Dylan e a versatilidade

Nesta arte em constante renovação o ouvinte não sabe o fim da história, e mesmo havendo spoilers – a setlist está no site oficial – nunca é como imaginamos.

O “gigante americano” voltou a Portugal, com 3 concertos – um no Porto e dois em Lisboa. Os clássicos ficaram à porta, e, apesar da sua idade – 82 acabados de fazer – a reinvenção é uma constante. Num palco vazio, sem adereços; num concerto sem telemóveis; sem fotografias da imprensa, Bob Dylan reescreve a música pop e rock da sua, e da nossa, vida. O público não foi simplesmente ouvir um concerto, mas sim experienciar uma grandiosidade de um dos melhores artistas do séc. XX e XXI.

Entra e vai direto ao piano, sem pausas para um “olá”, e as músicas vão-se seguindo umas às outras – com apenas 7 “thanks you’s” murmurados levemente ao microfone (e sim, contei, porque não é comum ver Bob Dylan a pronunciar palavras que não pertençam às músicas). A cada início de progressão de acordes olho para o meu pai para ver quem acerta primeiro na música – o meu pai ganhou, só acertei uma. O artista e a sua criação estão em mutação ininterrupta. Não dá para cantar ao seu ritmo, novo a cada instante e isso denota-se na banda que o acompanha. Os músicos – Donnie Herron no pedal steel, Charlie Sexton na guitarra, Tony Garnier no baixo e contrabaixo e Matt Chamberlain na bateria –, que nunca o perdem de vista navegando num mar de improvisação com o mestre ao leme, sem que a musicalidade seja posta em causa.

Apenas numa hora e quarenta Bob Dylan mostra-se sempre novo, sempre um artista a descobrir, um artista que vai compondo à medida que toca. As músicas são sempre diferentes, fazendo com que a arte continue viva em cada palco, cidade e país. Tal como o próprio diz “Everything gonna be different when I paint my masterpiece” e, de facto é, sempre diferente, e o público vê as músicas a serem pintadas a cada segundo.

Apenas numa hora e quarenta Bob Dylan mostra-se sempre novo, sempre um artista a descobrir, um artista que vai compondo à medida que toca. As músicas são sempre diferentes, fazendo com que a arte continue viva em cada palco, cidade e país. Tal como o próprio diz “Everything gonna be different when I paint my masterpiece” e, de facto é, sempre diferente, e o público vê as músicas a serem pintadas a cada segundo.

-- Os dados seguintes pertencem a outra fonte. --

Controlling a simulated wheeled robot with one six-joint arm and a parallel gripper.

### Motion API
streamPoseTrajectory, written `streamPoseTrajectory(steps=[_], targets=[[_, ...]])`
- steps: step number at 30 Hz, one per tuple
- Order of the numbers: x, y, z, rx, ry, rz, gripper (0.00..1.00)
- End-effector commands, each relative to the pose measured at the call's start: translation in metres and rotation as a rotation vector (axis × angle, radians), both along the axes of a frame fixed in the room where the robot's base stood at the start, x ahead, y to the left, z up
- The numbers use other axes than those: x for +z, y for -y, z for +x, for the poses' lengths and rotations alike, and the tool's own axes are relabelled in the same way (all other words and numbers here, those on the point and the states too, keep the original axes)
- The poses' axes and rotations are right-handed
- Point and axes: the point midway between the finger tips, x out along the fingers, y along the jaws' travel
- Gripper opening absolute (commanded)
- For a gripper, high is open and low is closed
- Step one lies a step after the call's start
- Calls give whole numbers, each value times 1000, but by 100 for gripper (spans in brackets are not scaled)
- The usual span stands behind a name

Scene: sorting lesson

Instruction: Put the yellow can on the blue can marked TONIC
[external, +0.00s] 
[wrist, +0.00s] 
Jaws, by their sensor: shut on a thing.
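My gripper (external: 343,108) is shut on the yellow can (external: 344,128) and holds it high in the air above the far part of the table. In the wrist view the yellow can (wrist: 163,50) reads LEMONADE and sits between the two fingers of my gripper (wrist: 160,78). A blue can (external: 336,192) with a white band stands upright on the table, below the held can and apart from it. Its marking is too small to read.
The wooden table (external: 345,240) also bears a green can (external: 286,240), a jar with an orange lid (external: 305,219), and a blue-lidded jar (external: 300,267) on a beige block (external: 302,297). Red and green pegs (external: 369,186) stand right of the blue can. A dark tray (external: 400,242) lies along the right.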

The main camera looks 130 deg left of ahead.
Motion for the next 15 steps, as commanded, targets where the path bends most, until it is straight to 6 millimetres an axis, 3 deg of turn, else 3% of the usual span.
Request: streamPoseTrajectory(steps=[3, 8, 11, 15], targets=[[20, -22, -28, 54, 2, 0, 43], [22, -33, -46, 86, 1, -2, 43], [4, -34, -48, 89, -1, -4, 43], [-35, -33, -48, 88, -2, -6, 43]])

Nesta arte em constante renovação o ouvinte não sabe o fim da história, e mesmo havendo spoilers – a setlist está no site oficial – nunca é como imaginamos. A arte vive e é criada neste palco; ir ao um concerto de Dylan é como ouvir as suas músicas pela primeira vez, como descobrir uma nova paixão e ficar maravilhado com este novo mundo. Cantou o seu último álbum, Rough and Rowdy Ways, lançado em 2020, quase na sua totalidade, excluindo uma das minhas preferidas – “A Murder Most Foul” – diria eu apenas pelo facto de ter 16 minutos e 56 segundos; passando por “Gotta Serve Somebody” numa versão mais rock; um cover de Chuck Berry e acabando com “Every Grain of Sand” da sua fase “christian rock”.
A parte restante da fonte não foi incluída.